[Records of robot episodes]
────

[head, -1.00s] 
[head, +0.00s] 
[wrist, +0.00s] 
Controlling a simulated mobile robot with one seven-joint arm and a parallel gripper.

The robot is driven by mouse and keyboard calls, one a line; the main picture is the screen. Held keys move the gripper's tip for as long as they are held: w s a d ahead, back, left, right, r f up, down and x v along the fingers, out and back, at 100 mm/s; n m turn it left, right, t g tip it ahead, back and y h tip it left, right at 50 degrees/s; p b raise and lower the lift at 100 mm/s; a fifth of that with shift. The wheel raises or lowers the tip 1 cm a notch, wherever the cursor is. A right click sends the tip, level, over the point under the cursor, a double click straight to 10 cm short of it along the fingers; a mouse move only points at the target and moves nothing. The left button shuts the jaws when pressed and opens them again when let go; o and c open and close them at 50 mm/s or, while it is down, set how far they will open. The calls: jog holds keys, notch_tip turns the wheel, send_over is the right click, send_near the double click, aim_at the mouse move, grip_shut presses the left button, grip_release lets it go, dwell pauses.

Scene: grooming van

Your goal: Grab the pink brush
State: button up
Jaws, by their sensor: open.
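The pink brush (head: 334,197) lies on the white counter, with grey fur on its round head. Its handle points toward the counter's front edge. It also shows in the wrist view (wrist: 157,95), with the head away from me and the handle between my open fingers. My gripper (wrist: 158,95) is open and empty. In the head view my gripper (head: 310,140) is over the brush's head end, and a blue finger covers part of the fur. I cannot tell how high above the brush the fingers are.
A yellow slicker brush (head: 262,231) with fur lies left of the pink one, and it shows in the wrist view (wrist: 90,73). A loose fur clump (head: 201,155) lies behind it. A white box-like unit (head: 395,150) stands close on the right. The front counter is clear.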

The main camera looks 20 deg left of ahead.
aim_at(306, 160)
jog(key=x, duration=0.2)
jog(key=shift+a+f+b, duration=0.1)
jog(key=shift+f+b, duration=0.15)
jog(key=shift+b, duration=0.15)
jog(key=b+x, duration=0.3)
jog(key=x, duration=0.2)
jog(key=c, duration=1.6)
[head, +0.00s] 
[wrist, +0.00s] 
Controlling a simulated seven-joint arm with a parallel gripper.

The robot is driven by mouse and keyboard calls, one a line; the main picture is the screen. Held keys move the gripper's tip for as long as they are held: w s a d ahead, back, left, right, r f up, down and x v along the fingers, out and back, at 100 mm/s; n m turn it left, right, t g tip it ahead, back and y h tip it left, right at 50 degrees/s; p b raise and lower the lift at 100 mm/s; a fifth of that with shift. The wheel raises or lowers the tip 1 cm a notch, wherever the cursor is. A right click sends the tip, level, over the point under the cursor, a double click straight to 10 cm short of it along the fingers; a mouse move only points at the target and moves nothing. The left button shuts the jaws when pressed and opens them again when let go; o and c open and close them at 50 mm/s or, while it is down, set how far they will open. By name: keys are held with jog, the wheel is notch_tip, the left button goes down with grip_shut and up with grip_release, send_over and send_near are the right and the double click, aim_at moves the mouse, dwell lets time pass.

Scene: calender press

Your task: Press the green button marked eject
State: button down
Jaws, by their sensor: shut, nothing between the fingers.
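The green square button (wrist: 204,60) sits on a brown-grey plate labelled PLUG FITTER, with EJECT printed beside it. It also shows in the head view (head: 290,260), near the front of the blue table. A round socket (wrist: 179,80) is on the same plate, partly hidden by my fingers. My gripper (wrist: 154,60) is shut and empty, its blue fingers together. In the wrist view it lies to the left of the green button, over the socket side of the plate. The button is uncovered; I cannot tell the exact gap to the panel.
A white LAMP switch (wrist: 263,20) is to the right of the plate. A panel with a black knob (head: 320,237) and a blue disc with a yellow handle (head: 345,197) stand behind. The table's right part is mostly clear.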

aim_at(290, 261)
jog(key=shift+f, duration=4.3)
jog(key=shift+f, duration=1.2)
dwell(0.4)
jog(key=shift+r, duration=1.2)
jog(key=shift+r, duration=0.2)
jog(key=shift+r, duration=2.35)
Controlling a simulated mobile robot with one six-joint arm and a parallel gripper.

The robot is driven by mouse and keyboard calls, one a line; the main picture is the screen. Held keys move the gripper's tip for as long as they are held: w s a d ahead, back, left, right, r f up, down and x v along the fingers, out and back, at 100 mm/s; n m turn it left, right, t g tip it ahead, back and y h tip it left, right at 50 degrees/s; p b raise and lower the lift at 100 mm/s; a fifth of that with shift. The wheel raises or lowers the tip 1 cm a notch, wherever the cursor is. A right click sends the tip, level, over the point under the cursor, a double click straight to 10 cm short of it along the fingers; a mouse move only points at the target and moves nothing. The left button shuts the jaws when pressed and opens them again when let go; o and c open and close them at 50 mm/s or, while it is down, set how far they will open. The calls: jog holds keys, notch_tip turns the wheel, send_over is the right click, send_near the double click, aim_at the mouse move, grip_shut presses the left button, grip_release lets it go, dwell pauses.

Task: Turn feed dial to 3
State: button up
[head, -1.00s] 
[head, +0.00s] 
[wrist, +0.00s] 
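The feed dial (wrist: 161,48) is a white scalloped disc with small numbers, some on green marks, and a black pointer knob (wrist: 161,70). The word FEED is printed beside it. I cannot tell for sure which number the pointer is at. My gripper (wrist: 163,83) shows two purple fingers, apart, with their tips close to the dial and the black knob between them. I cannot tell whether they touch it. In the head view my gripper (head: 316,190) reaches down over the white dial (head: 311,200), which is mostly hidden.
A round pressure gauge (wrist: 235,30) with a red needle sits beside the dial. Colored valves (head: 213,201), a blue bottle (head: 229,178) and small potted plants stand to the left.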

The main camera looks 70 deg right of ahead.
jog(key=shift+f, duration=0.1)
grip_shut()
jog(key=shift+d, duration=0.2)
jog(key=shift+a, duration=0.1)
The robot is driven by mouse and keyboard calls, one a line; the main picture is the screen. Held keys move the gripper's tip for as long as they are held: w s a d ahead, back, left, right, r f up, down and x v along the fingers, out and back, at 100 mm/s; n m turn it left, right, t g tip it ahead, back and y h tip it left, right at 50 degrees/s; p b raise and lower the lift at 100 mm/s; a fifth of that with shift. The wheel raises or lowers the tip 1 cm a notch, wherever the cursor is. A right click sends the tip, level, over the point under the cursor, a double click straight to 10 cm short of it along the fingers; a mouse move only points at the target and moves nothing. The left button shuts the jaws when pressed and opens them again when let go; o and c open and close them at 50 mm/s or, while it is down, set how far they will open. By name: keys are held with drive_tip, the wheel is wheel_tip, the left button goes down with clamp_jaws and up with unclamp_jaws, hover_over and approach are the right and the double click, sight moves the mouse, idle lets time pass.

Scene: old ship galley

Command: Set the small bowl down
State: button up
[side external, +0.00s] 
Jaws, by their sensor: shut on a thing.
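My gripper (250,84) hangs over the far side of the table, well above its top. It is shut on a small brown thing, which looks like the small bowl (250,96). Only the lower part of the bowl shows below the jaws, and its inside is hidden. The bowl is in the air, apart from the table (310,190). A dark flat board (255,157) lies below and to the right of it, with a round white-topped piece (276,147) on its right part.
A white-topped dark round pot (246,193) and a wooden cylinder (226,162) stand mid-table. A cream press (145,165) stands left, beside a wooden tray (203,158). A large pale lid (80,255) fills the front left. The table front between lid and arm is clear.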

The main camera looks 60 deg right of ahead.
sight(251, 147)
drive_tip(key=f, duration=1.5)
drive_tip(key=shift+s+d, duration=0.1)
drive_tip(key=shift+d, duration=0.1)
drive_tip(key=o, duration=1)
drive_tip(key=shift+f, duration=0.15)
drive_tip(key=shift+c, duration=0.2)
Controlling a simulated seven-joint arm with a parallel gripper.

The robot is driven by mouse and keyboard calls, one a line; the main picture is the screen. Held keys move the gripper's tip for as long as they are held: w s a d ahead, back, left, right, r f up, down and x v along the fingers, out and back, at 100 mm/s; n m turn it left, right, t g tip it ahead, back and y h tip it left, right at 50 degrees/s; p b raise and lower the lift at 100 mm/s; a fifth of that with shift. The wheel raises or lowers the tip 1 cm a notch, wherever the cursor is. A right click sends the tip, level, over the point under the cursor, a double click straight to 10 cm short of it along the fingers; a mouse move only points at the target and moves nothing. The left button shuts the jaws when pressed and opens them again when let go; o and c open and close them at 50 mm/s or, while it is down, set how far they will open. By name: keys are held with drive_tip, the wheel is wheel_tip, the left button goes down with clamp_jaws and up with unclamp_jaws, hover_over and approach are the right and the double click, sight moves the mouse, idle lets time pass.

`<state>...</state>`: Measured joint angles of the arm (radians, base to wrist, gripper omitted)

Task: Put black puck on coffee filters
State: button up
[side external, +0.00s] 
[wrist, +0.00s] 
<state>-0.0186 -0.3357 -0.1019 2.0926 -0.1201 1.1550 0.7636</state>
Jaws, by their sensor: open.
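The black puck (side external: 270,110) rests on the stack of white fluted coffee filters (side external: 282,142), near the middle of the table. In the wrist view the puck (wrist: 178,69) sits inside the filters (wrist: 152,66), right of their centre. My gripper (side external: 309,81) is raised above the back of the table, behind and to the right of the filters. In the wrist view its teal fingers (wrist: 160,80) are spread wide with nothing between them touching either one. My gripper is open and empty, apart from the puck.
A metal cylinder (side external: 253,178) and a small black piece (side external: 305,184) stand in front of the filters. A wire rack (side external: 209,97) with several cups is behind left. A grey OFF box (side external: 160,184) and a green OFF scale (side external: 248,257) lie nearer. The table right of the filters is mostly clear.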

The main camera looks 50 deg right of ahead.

────

Starting with the first line of the data above, copy each line exactly until you reach the line with "Controlling a simulated mobile robot with one seven-joint"; include that line as well.

Response below:
[head, -1.00s] 
[head, +0.00s] 
[wrist, +0.00s] 
Controlling a simulated mobile robot with one seven-joint arm and a parallel gripper.

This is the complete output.